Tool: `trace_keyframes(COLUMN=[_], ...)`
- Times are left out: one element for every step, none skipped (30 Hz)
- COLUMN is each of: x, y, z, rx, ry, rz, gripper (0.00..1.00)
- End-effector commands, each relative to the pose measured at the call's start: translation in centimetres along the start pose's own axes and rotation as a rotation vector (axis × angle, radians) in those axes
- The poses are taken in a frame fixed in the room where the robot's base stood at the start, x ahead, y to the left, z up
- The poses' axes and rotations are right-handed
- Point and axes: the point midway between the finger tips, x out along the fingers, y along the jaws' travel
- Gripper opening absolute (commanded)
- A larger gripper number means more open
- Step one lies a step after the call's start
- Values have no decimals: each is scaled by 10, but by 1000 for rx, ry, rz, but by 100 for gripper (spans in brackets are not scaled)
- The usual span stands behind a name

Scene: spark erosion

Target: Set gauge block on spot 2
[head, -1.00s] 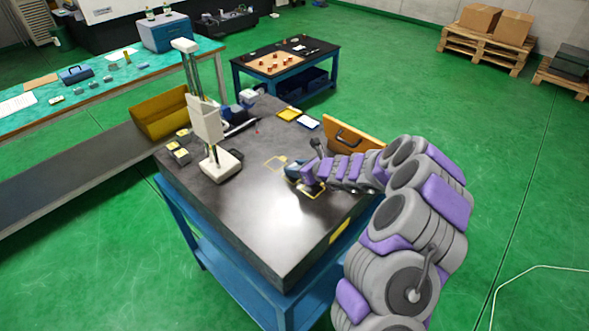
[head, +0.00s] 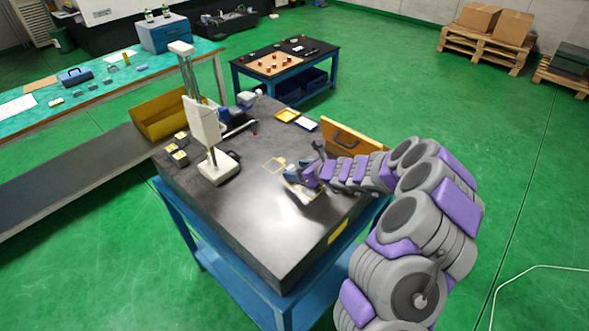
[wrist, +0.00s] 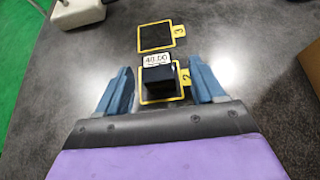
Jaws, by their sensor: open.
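The gauge block (wrist: 157,80) is dark with a white label reading 40.00. It sits within the yellow outline of spot 2 (wrist: 145,101) in the wrist view, its label end near the outline's far edge. My gripper (wrist: 160,82) has its two blue fingers apart, one on each side of the block, with visible gaps. In the head view my gripper (head: 297,187) is low over the dark table top, and the block there is mostly hidden by it. Spot 3 (wrist: 155,37), a yellow outline with a "3" tag, is empty beyond spot 2.
A height gauge stand (head: 212,165) stands at the table's left side. Yellow and white trays (head: 287,115) lie at the back. An orange box with a black handle (head: 352,138) stands at the right, near my arm. The table's front (head: 270,245) is clear.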

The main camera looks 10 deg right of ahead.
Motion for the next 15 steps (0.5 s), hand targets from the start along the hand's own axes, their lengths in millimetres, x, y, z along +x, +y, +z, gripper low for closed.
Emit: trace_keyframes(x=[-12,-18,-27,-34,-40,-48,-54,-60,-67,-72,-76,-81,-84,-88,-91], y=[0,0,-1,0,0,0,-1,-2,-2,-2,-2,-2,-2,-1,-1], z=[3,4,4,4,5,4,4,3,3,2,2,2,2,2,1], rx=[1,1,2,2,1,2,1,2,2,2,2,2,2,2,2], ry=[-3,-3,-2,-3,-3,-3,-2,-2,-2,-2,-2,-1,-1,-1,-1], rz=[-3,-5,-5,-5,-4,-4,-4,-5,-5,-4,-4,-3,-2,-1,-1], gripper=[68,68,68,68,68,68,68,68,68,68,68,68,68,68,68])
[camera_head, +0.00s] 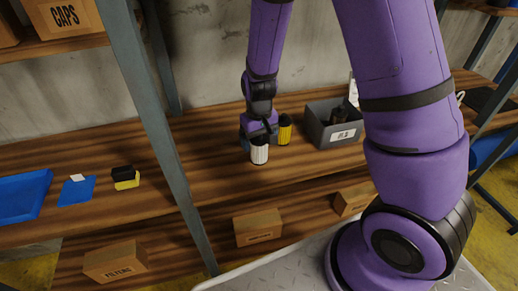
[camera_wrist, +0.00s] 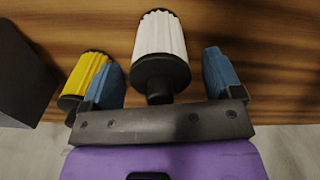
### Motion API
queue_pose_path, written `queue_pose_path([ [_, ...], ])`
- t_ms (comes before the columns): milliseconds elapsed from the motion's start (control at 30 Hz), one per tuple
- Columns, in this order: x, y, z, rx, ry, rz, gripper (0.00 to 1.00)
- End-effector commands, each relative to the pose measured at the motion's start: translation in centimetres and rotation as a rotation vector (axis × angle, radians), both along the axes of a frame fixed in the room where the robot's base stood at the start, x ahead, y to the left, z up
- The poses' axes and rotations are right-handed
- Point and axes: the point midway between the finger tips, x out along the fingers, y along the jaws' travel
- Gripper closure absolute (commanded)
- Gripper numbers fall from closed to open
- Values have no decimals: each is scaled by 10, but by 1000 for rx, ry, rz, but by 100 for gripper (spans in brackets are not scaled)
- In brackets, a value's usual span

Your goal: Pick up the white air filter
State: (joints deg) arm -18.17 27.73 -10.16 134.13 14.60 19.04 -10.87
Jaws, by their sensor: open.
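The white air filter (camera_head: 259,151) has pleated white sides and black ends and is on the wooden shelf in the head view. In the wrist view the white air filter (camera_wrist: 160,38) lies between the two blue fingers of my gripper (camera_wrist: 166,82), its black end and short neck toward the palm. Gaps show between the filter and both fingers, so the gripper is open around it. In the head view my gripper (camera_head: 256,137) is at the filter, and the arm partly hides it.
A yellow filter (camera_head: 285,130) stands close to the right of the white one; in the wrist view the yellow filter (camera_wrist: 84,76) is just beyond the left finger. A grey bin (camera_head: 332,136) stands farther right. A metal post (camera_head: 150,120) rises at left.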

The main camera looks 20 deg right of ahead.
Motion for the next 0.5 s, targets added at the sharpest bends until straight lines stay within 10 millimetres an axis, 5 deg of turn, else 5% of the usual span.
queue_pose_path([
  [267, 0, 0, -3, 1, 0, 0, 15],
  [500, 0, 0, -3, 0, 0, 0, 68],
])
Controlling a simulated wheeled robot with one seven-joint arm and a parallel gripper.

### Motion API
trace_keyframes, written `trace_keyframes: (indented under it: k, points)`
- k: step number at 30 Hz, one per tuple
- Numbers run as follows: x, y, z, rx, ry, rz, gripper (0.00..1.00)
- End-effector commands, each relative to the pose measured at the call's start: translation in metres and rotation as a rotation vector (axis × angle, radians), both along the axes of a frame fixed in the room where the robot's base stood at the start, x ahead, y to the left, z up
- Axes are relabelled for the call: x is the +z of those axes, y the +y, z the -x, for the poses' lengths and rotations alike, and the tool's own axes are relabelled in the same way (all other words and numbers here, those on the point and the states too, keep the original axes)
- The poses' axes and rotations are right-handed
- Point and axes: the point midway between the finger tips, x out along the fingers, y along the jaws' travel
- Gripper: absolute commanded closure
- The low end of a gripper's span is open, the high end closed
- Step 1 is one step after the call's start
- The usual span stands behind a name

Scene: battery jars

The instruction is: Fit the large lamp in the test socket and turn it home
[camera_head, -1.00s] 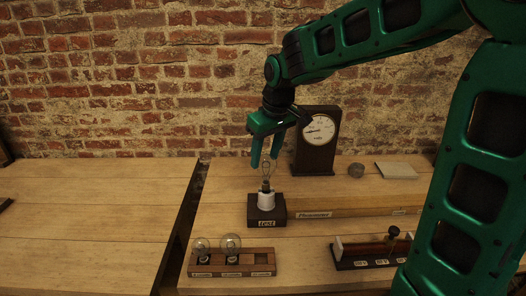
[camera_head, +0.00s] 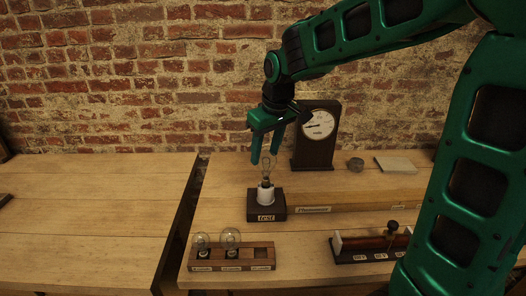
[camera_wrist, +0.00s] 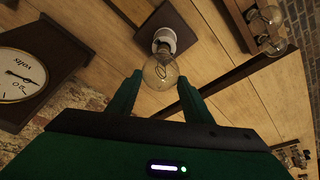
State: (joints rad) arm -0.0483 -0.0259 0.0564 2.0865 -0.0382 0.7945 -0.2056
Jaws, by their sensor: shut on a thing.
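A clear glass lamp (camera_head: 266,168) stands upright in the white test socket (camera_head: 266,195), on a dark block labelled "test". My gripper (camera_head: 265,160) is above the socket, pointing down, with its fingers on either side of the glass. In the wrist view, my gripper (camera_wrist: 158,90) is shut on the lamp's round bulb (camera_wrist: 160,72). The white socket (camera_wrist: 164,40) is beyond the bulb, and the lamp's base meets it. How deep the base sits or whether it is turned fully cannot be told.
A wooden rack (camera_head: 262,258) at the front holds two other lamps, with its right place empty. A dial meter (camera_head: 318,138) stands behind the socket to the right. A dark stand with a knobbed lever (camera_head: 392,230) is at the front right. A gap divides the bench on the left.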

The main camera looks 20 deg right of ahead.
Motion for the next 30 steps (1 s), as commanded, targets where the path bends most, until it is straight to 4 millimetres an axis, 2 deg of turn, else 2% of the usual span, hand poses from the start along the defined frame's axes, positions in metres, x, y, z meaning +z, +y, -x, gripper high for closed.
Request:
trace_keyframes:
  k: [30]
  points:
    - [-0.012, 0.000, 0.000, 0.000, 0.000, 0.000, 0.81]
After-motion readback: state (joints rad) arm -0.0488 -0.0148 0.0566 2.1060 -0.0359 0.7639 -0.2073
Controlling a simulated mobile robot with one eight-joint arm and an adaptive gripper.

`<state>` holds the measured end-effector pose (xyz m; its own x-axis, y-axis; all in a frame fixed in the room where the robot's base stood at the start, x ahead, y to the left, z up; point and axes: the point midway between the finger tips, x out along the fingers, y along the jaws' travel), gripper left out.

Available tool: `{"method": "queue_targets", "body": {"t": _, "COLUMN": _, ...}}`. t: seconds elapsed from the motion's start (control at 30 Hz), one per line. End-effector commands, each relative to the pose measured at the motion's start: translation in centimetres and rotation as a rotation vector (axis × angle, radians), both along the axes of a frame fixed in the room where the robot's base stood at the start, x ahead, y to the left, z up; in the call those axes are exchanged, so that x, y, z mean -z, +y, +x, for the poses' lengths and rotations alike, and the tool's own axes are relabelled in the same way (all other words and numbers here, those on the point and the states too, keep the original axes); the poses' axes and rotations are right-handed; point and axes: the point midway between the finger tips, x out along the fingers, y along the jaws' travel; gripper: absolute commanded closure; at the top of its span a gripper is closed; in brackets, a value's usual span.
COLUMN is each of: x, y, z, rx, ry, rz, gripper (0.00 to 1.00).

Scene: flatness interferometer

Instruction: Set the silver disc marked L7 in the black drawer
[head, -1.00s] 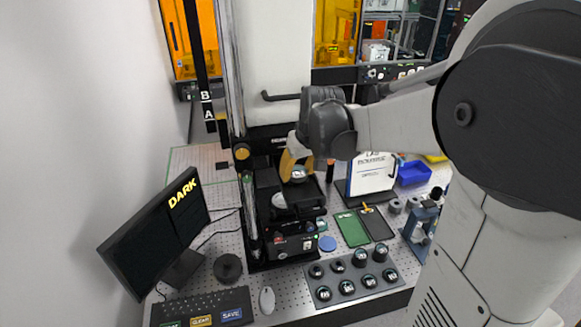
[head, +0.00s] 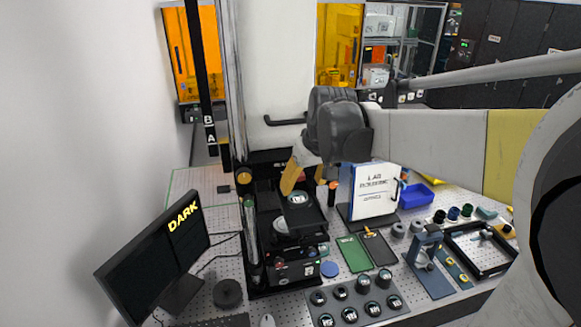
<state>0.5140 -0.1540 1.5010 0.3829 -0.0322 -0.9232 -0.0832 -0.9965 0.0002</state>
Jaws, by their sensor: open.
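A silver disc (head: 298,198) with a dark top and a small pale label lies on the black drawer (head: 310,216) of the instrument. The label is too small to read. My gripper (head: 293,185) has yellow fingers and is above and slightly left of the disc, near the instrument's column. Its fingers look apart with nothing between them. The far finger is partly hidden by the gripper body. The disc appears clear of the fingers, though the gap is hard to judge.
A grey rack (head: 345,300) with several discs stands in front. A monitor (head: 155,262) stands left.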

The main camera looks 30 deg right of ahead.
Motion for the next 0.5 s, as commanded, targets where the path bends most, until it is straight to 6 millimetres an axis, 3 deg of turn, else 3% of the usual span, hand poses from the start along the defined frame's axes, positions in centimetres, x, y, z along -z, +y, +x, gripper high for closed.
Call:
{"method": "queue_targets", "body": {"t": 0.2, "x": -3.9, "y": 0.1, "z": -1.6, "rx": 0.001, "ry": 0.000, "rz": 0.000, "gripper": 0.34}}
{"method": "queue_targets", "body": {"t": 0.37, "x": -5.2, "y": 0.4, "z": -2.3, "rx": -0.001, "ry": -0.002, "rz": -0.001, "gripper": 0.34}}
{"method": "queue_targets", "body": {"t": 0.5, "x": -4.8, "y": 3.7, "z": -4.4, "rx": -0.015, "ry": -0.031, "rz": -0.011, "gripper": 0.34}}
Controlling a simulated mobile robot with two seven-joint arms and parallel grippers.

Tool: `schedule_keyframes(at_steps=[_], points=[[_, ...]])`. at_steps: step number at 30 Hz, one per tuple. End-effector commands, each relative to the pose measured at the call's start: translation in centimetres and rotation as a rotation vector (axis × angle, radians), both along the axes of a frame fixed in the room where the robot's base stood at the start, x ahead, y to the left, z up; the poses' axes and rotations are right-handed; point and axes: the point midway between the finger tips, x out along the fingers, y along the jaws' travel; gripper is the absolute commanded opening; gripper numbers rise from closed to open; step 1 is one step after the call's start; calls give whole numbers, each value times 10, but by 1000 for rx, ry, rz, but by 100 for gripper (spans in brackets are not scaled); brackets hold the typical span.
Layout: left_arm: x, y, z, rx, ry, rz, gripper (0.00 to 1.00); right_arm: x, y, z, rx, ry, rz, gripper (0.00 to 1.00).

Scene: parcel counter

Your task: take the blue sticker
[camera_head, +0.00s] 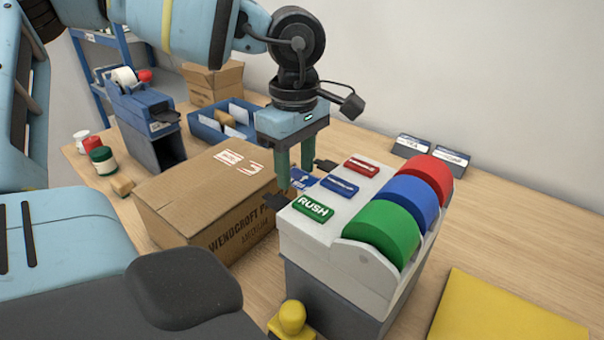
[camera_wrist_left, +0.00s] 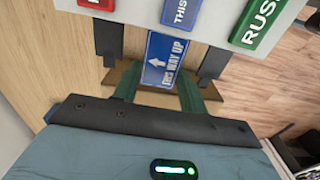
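The blue sticker (camera_head: 302,179), with a white arrow and "THIS WAY UP" in the left wrist view (camera_wrist_left: 167,58), sticks out from the middle lane of the white label dispenser (camera_head: 345,238). My left gripper (camera_head: 296,174) points down at the dispenser's front, with its green fingers apart. In the left wrist view the fingers (camera_wrist_left: 159,90) stand on either side of the sticker's outer end, with small gaps seeming to show. The fingers partly hide the sticker in the head view. My right gripper is not in view.
Dark plates stick out beside the sticker (camera_wrist_left: 108,38) (camera_wrist_left: 213,63). A cardboard box (camera_head: 190,195) stands left of the dispenser. Red, blue and green rolls (camera_head: 382,233) sit on it. A yellow stamp (camera_head: 291,318) and yellow envelope (camera_head: 500,310) are in front and right.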

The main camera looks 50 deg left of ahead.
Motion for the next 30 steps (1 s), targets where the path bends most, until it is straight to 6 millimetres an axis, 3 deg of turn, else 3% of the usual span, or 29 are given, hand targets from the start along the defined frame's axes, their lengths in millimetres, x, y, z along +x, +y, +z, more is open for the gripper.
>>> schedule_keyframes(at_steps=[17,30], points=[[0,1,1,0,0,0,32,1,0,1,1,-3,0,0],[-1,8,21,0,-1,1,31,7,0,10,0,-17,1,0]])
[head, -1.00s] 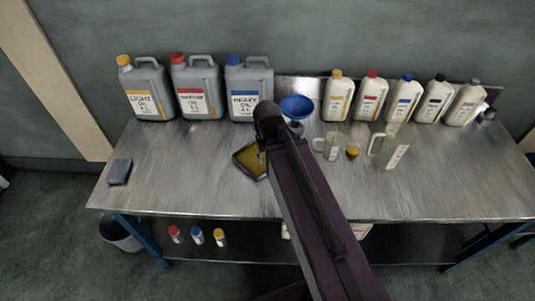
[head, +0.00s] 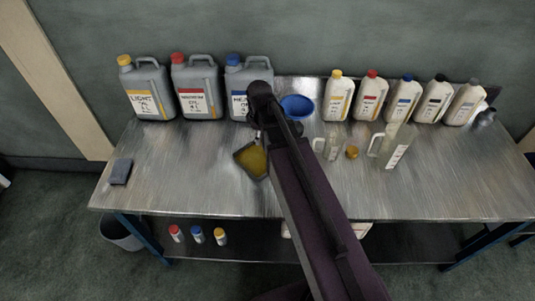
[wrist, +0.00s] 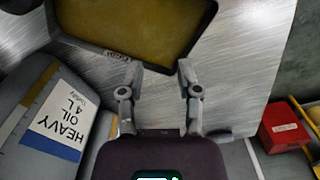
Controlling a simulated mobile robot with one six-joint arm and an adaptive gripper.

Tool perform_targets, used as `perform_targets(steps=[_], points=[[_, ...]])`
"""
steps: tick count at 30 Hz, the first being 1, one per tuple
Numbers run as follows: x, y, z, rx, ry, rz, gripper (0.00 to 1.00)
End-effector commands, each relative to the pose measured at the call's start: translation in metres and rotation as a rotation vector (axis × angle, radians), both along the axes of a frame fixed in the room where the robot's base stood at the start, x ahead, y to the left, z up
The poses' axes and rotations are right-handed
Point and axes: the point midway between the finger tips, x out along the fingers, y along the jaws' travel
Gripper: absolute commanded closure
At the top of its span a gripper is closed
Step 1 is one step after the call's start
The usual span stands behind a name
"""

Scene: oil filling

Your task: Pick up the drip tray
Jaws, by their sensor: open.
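The drip tray (head: 253,161) is a dark shallow tray with yellow-brown oil-coloured content, lying on the metal bench. In the head view my arm partly covers its right side. In the wrist view the tray (wrist: 118,57) fills the upper middle, with a small label on its near rim. My gripper (wrist: 161,72) is open and empty, its two fingertips spread close to that near rim. I cannot tell their height above the bench or whether they touch the rim. In the head view my gripper is mostly hidden behind the arm.
The heavy oil can (wrist: 52,125) stands close to the left of my gripper, with other cans along the wall. A blue funnel (head: 297,107), clear jugs (head: 392,147) and several bottles (head: 370,95) are to the right. The bench's left front is mostly clear.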

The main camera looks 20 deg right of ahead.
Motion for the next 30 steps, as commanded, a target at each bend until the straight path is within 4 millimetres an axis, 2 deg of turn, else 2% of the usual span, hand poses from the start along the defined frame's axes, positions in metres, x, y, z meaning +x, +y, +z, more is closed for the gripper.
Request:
▬▬▬▬▬▬
Begin with the first line of the data above and, please, print each line exactly until you have printed the line containing "- COLUMN is"; print nothing else.

Full solution =
Tool: `trace_keyframes(COLUMN=[_], ...)`
- Times are left out: one element for every step, none skipped (30 Hz)
- COLUMN is each of: x, y, z, rx, ry, rz, gripper (0.00..1.00)

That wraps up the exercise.